Below is a commentary I wrote for the Drew Mariani Show on the subject, which pretty much gives full vent to my fury over this:
I’m not sure what the mainline Protestant churches are up to, but it doesn’t seem like it’s anything that’s really good. Yesterday, we talked about the Episcopalians and their moves away from traditional Christianity by ordaining women as priests and bishops. Today, the Presbyterians are meeting in Alabama and want to change the name of the Trinity from Father, Son and Holy Spirit, to, take your pick:
- Mother, Child and Womb; - Rock, Redeemer and Friend; - Lover, Beloved, and Love;
- Creator, Savior and Sanctifier; or King of Glory, Prince of Peace and Spirit of Love.
Now this was reported in the Chicago Tribune this morning, which is fine. It was a story they got from Richard Ostling at the Associated Press. But the Tribune has gone a step further. They have an online poll that asks readers, and I quote, “Which of the following possible substitutes for ‘Father, Son and Holy Spirit’ do you prefer?” And then they give you the options that the Presbyterians are considering.
Now I don’t mind the Tribune reporting on what the Presbyterians are doing, in fact I appreciate that reporting because it lets us know how some folks are trying to contaminate and twist a doctrine that is the central reality of Christianity. But what I do mind is the Tribune asking everybody on the planet what they think should be used to substitute for something so central.
There’s a real problem here, folks. The problem is that this is a doctrine of the Christian faith that’s not up for grabs, it’s not up for an opinion poll from the Chicago Tribune. What do you think would happen if instead of asking about substituting Father, Son and Holy Spirit, the Tribune asked, “Which of the following substitutes for Allah do you prefer?” You know as well as I do that they’d get all kinds of threats from Muslims – there might even be rioting in downtown Chicago in front of the Tribune building. Just look at what happened around the world with the cartoons of Muhammad.
What the editors at the Chicago Tribune have to understand is that just because the majority of Americans profess the Christian faith in one form or another doesn’t mean that its doctrines and practices are then up for debate by anyone and everyone. Secular Americans don’t get that, though. They don’t get the fact that what we as Christians believe is something that has been hammered out and lived for 2,000 years, that our brothers and sisters have gone to their deaths for their faith in the Triune God, Father, Son and Holy Spirit.
Of course, it doesn’t help that the Presbyterians are debating this issue. It makes it seem to all the world that it is up for grabs, that anyone can define the Trinity as they want to. But like we talked about yesterday, that simply doesn’t work. Either God has a definitive being or He doesn’t. And if He doesn’t, then we have to start spelling the word god with a lower case ‘g’ all the time.

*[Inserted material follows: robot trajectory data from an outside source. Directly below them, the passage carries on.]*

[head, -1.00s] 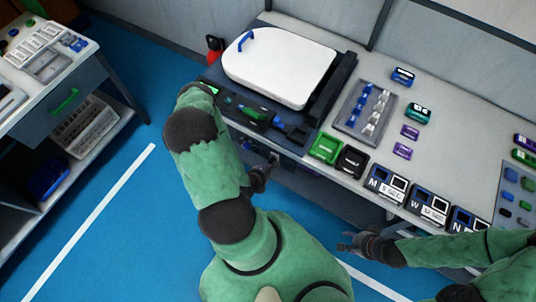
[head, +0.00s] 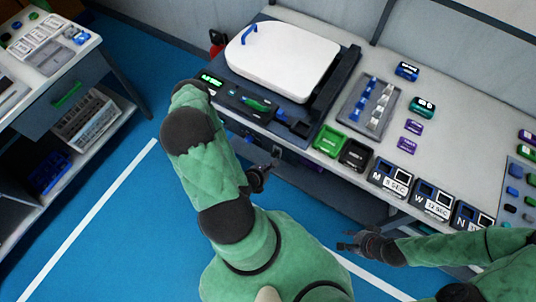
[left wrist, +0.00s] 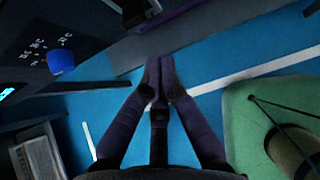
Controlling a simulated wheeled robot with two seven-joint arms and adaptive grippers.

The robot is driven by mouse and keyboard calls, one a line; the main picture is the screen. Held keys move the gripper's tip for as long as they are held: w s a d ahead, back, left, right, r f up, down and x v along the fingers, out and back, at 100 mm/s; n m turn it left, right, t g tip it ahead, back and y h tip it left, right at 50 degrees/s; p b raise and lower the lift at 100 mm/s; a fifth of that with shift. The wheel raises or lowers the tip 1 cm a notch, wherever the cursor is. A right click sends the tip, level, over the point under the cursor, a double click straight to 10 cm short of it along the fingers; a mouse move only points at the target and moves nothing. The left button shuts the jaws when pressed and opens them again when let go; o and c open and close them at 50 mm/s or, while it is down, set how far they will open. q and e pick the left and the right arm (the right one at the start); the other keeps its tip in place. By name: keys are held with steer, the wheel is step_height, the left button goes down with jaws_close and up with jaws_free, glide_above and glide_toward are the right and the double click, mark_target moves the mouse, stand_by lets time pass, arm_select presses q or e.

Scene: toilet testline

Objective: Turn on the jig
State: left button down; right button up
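The jig (head: 240,96) is a dark unit with a large white lid (head: 285,62), shut flat, with a blue handle. Its front holds a small display (head: 211,80) with lit green characters. In the left wrist view a blue knob (left wrist: 61,62) with white markings sits on a dark panel, and a cyan screen (left wrist: 8,92) shows at the left edge. My left gripper (left wrist: 158,62) has its fingertips together, with nothing seen between them, apart from the knob and to its right. In the head view my left gripper (head: 262,178) is below the jig's front edge. My right gripper (head: 345,240) hangs before the table, apart from everything.
Green (head: 329,141) and black (head: 355,154) bins and labelled boxes (head: 390,177) line the table's front edge. A grey tray (head: 352,113) lies right of the jig. A shelved cart (head: 70,90) stands at left. The blue floor between is clear.

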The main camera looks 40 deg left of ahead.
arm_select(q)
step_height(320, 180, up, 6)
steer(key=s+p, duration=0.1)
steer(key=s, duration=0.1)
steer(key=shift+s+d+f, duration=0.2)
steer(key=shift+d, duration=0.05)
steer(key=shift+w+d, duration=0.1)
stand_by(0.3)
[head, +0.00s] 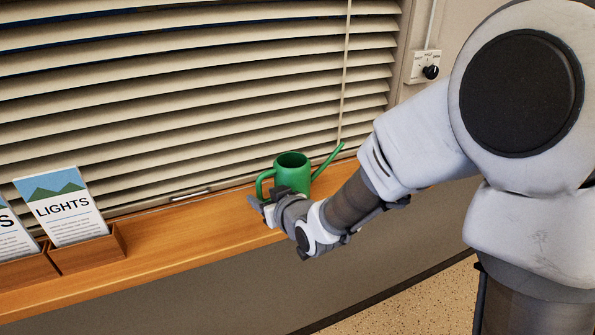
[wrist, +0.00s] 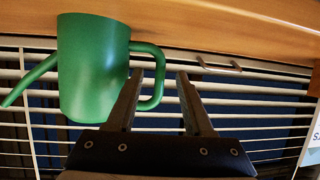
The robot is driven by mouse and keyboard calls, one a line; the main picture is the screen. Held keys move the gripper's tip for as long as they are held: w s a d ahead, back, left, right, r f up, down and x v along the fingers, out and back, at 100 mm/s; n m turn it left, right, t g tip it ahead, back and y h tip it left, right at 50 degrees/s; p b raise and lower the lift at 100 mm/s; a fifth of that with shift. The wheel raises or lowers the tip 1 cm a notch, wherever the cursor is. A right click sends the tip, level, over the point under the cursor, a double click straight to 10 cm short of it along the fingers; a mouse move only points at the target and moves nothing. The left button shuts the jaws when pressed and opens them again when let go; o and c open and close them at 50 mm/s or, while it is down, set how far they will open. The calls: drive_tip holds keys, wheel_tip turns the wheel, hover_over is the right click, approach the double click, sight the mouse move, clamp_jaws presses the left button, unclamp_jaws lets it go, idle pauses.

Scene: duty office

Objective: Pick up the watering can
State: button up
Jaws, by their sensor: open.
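The green watering can (head: 292,175) stands upright on the wooden sill, its spout up to the right and its loop handle (head: 261,184) to the left. In the wrist view the can (wrist: 92,70) is at left, with its handle (wrist: 158,80) toward my gripper. My gripper (head: 262,203) is open at the handle side of the can. In the wrist view the handle's outer bar shows between the two fingertips of my gripper (wrist: 160,73), and one finger overlaps the handle's opening. I cannot tell whether a finger touches it.
The wooden sill (head: 180,240) runs under closely spaced window blinds (head: 180,110). A metal window handle (head: 190,195) lies behind the sill, left of the can. Wooden holders (head: 88,254) with leaflets stand at far left. Bare sill lies between them and the can.

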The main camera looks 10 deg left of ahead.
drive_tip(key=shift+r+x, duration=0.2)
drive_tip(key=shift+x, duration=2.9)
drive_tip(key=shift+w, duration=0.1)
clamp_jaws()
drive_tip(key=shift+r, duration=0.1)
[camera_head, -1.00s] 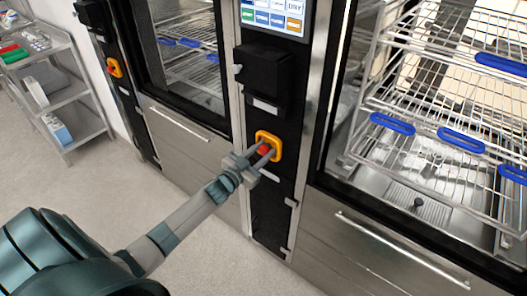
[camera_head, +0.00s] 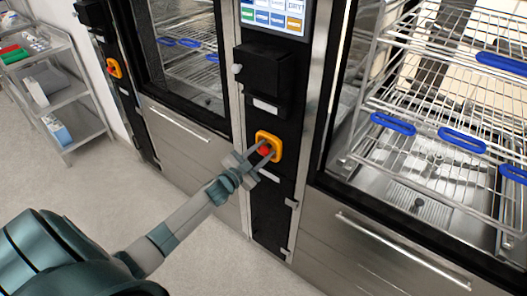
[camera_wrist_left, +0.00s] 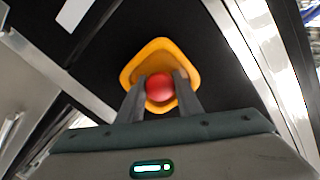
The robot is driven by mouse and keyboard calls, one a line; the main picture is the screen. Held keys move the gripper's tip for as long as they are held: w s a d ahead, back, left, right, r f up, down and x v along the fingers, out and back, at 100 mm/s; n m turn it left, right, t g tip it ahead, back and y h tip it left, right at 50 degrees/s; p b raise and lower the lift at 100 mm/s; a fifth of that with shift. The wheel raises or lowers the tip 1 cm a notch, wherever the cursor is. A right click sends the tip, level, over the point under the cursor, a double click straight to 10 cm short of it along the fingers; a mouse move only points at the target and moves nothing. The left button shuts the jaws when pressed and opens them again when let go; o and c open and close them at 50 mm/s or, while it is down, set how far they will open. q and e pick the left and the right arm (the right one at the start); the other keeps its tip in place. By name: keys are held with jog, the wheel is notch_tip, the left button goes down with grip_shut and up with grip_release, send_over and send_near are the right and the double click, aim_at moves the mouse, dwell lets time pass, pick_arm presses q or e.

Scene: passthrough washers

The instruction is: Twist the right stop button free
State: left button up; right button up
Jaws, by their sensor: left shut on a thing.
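The right stop button is a red knob (camera_head: 264,151) on a yellow housing (camera_head: 277,143), set in the black panel between the two washers. My left gripper (camera_head: 263,152) reaches it from the lower left. In the left wrist view the red knob (camera_wrist_left: 160,87) sits between the two fingers of my left gripper (camera_wrist_left: 160,92), which are shut on it, in front of the yellow housing (camera_wrist_left: 150,52). The left stop button (camera_head: 114,68), also red on yellow, is on the panel at the far left. My right gripper is not in view.
A black box (camera_head: 262,72) juts from the panel above the button, below a touchscreen (camera_head: 273,17). The right washer stands open with wire racks (camera_head: 440,100) with blue handles. A steel cart (camera_head: 75,95) stands at the left. The floor between is clear.

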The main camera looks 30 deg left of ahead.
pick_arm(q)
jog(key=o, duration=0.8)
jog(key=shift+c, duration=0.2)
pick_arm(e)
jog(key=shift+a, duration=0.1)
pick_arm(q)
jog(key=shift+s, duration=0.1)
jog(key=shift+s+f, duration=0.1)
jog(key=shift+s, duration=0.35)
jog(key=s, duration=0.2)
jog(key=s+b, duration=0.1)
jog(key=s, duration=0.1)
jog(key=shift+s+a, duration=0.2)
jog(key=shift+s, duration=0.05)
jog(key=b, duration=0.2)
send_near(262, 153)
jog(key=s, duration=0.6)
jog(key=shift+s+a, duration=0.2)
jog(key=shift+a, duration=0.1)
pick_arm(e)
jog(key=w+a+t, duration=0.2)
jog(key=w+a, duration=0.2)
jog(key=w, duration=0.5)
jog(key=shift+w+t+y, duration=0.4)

But that’s not what we know is true. We know that God is Father, Son and Holy Spirit, that this truth is something that has come to us by way of revelation, not by philosophical or theological discourses. This is who God is and anyone who wants to redefine God by His attributes, rather than by the fact of His life in Himself is making an idol. Yes, you heard me right, folks. People who define God simply by His attributes and not by who He is in Himself as Father, Son and Holy Spirit, have made an idol for themselves. God is not simply the Creator, Savior and Sanctifier. Oh sure, the Father has created the world, the Son has saved us and the Spirit sanctifies us. But the Son certainly helped in the creation of the world, the Father cooperated in the saving of the world and the Holy Spirit does a lot more than sanctify us, no matter how great and difficult a work that is.
And don’t think that people haven’t talked about these kinds of crazy ideas over the centuries, because they have. The doctrines of the Church don’t come out of thin air, but out of lived experience and great conflict. But the Church is guided by the Holy Spirit, the Spirit that Jesus promised would lead us into all truth, not into all confusion.
And that’s something the Chicago Tribune just doesn’t bank on. They don’t bank on the fact that God is really and truly present in His Church guiding her to all truth. So they think that such teachings are up for argument, that everyone’s got a valid opinion on it. But it doesn’t matter what people’s opinions are on it, truth is truth and you can’t get away from that. For the secular world to stick their relativistic noses into the affairs and teachings of the Church is simply out of place. Like I said before, they wouldn’t do it to Muslims because they’d be too afraid of their reaction, but they don’t care if they do it to Christians because they know Christians aren’t going to riot or make death threats, which I think shows just how shallow the secular media’s courage is.